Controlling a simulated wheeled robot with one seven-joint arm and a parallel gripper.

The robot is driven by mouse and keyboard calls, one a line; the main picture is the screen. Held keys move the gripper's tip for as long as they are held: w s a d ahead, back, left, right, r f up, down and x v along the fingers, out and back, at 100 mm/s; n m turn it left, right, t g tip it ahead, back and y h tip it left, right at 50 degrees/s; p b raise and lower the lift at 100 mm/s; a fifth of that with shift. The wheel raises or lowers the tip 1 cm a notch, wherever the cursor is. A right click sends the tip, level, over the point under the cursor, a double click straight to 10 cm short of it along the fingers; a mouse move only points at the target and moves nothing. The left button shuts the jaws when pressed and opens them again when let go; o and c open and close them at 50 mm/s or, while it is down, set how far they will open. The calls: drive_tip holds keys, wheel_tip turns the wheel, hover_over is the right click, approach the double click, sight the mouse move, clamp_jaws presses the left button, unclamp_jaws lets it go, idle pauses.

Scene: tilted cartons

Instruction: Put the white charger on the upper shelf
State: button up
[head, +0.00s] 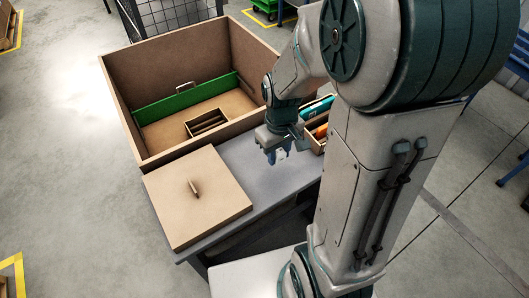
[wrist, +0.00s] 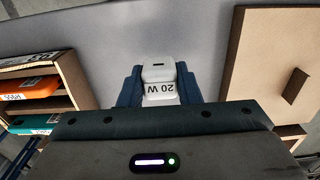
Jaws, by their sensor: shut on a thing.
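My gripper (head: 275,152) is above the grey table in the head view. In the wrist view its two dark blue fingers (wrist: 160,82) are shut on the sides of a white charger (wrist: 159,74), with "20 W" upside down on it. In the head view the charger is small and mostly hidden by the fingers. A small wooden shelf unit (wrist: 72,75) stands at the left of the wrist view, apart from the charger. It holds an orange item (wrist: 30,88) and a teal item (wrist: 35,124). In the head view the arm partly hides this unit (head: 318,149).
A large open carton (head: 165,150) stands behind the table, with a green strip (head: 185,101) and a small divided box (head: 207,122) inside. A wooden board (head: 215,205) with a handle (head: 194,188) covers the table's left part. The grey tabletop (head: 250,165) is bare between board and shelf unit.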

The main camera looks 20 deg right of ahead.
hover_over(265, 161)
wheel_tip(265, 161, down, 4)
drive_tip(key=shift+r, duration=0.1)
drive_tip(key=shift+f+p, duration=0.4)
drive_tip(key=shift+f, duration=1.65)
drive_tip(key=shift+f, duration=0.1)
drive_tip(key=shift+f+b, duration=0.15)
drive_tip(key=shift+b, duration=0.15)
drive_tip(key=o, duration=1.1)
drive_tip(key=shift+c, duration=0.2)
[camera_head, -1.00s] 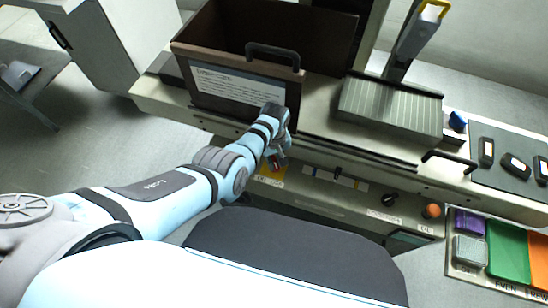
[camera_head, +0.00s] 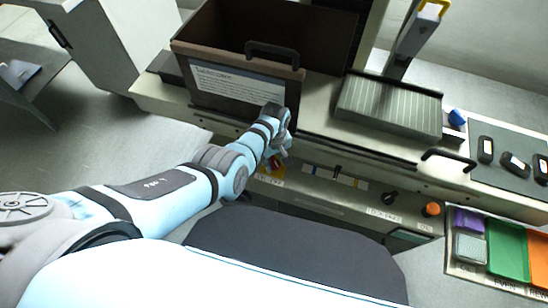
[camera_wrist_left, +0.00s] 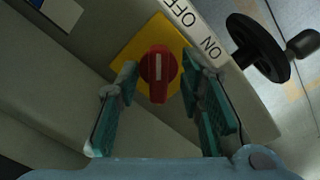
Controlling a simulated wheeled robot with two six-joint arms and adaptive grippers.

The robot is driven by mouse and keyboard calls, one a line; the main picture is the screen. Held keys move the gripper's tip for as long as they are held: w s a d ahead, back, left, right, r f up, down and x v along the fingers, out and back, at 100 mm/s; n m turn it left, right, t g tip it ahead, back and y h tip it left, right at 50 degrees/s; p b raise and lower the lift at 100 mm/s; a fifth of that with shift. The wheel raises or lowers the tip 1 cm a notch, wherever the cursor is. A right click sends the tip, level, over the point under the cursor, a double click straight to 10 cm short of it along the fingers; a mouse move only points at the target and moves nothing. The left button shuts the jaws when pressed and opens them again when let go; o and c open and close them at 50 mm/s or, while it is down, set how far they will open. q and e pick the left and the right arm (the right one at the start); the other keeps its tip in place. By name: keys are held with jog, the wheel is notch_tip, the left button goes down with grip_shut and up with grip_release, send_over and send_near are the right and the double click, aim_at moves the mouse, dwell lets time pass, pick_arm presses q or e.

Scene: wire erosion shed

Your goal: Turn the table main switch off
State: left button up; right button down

#### [Instruction]
Pictures are excluded; output everything else in the data verbatim.

#### [Result for this exercise]
Controlling a simulated wheeled robot with one seven-joint arm and a parallel gripper.

The robot is driven by mouse and keyboard calls, one a line; the main picture is the screen. Held keys move the gripper's tip for as long as they are held: w s a d ahead, back, left, right, r f up, down and x v along the fingers, out and back, at 100 mm/s; n m turn it left, right, t g tip it ahead, back and y h tip it left, right at 50 degrees/s; p b raise and lower the lift at 100 mm/s; a fifth of that with shift. The wheel raises or lowers the tip 1 cm a notch, wherever the cursor is. A right click sends the tip, level, over the point under the cursor, a double click straight to 10 cm short of it along the fingers; a mouse move only points at the target and moves nothing. The left button shuts the jaws when pressed and opens them again when let go; o and c open and close them at 50 mm/s or, while it is down, set how far they will open. The calls: drive_tip holds keys, wheel_tip turns the wheel, hover_over is the right click, approach the double click, sight the mouse move, clamp_jaws presses the left button, unclamp_jaws lets it go, idle pauses.

Scene: tilted cartons

Instruction: Put the white charger on the upper shelf
State: button up
[head, +0.00s] 
[wrist, +0.00s] 
Jaws, by their sensor: shut on a thing.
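My gripper (head: 275,152) is above the grey table in the head view. In the wrist view its two dark blue fingers (wrist: 160,82) are shut on the sides of a white charger (wrist: 159,74), with "20 W" upside down on it. In the head view the charger is small and mostly hidden by the fingers. A small wooden shelf unit (wrist: 72,75) stands at the left of the wrist view, apart from the charger. It holds an orange item (wrist: 30,88) and a teal item (wrist: 35,124). In the head view the arm partly hides this unit (head: 318,149).
A large open carton (head: 165,150) stands behind the table, with a green strip (head: 185,101) and a small divided box (head: 207,122) inside. A wooden board (head: 215,205) with a handle (head: 194,188) covers the table's left part. The grey tabletop (head: 250,165) is bare between board and shelf unit.

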The main camera looks 20 deg right of ahead.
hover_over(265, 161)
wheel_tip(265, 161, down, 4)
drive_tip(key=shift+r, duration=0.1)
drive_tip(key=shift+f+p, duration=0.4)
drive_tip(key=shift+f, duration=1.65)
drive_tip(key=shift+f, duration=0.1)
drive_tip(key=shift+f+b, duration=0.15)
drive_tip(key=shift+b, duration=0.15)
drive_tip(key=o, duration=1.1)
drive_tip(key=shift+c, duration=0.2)
[camera_head, -1.00s] 
[camera_head, +0.00s] 
[camera_wrist_left, +0.00s] 
Controlling a simulated wheeled robot with two six-joint arms and adaptive grippers.

The robot is driven by mouse and keyboard calls, one a line; the main picture is the screen. Held keys move the gripper's tip for as long as they are held: w s a d ahead, back, left, right, r f up, down and x v along the fingers, out and back, at 100 mm/s; n m turn it left, right, t g tip it ahead, back and y h tip it left, right at 50 degrees/s; p b raise and lower the lift at 100 mm/s; a fifth of that with shift. The wheel raises or lowers the tip 1 cm a notch, wherever the cursor is. A right click sends the tip, level, over the point under the cursor, a double click straight to 10 cm short of it along the fingers; a mouse move only points at the target and moves nothing. The left button shuts the jaws when pressed and opens them again when let go; o and c open and close them at 50 mm/s or, while it is down, set how far they will open. q and e pick the left and the right arm (the right one at the start); the other keeps its tip in place. By name: keys are held with jog, the wheel is notch_tip, the left button goes down with grip_shut and up with grip_release, send_over and send_near are the right and the double click, aim_at moves the mouse, dwell lets time pass, pick_arm presses q or e.

Scene: wire erosion shed

Your goal: Turn the table main switch off
State: left button up; right button down

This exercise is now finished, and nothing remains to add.